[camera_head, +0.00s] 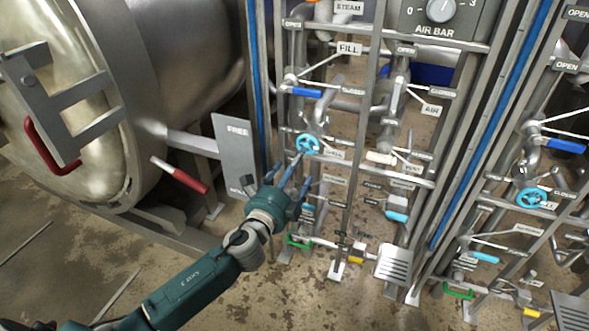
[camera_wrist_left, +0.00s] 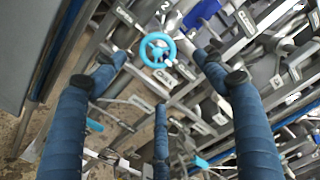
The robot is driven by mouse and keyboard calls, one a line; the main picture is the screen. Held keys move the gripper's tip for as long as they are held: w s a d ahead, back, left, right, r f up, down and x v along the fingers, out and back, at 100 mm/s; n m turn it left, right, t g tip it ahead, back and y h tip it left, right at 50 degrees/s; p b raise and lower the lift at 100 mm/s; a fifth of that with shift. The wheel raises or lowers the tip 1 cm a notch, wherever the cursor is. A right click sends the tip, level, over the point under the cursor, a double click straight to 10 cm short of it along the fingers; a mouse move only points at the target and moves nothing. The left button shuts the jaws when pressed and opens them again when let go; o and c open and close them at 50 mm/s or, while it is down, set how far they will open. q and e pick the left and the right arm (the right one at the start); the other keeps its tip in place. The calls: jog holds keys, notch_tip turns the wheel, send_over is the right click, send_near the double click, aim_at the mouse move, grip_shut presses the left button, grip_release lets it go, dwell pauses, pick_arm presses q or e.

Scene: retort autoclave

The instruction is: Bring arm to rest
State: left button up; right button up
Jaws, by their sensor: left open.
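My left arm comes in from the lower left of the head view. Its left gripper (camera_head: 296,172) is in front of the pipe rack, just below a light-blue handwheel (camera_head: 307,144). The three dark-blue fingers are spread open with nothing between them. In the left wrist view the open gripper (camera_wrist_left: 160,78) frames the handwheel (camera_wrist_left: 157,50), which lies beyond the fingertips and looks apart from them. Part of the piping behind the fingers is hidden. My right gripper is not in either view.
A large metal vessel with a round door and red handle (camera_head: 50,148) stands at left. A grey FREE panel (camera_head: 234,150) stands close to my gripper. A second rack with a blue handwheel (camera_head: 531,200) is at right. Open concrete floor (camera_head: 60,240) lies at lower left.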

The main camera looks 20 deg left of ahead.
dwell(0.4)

+ + + + +

▶ **Work required**
Copy each line of the listing that contains the string "button".

▶ **Task output**
The robot is driven by mouse and keyboard calls, one a line; the main picture is the screen. Held keys move the gripper's tip for as long as they are held: w s a d ahead, back, left, right, r f up, down and x v along the fingers, out and back, at 100 mm/s; n m turn it left, right, t g tip it ahead, back and y h tip it left, right at 50 degrees/s; p b raise and lower the lift at 100 mm/s; a fifth of that with shift. The wheel raises or lowers the tip 1 cm a notch, wherever the cursor is. A right click sends the tip, level, over the point under the cursor, a double click straight to 10 cm short of it along the fingers; a mouse move only points at the target and moves nothing. The left button shuts the jaws when pressed and opens them again when let go; o and c open and close them at 50 mm/s or, while it is down, set how far they will open. q and e pick the left and the right arm (the right one at the start); the other keeps its tip in place. The calls: jog holds keys, notch_tip turns the wheel, send_over is the right click, send_near the double click, aim_at the mouse move, grip_shut presses the left button, grip_release lets it go, dwell pauses, pick_arm presses q or e.
State: left button up; right button up

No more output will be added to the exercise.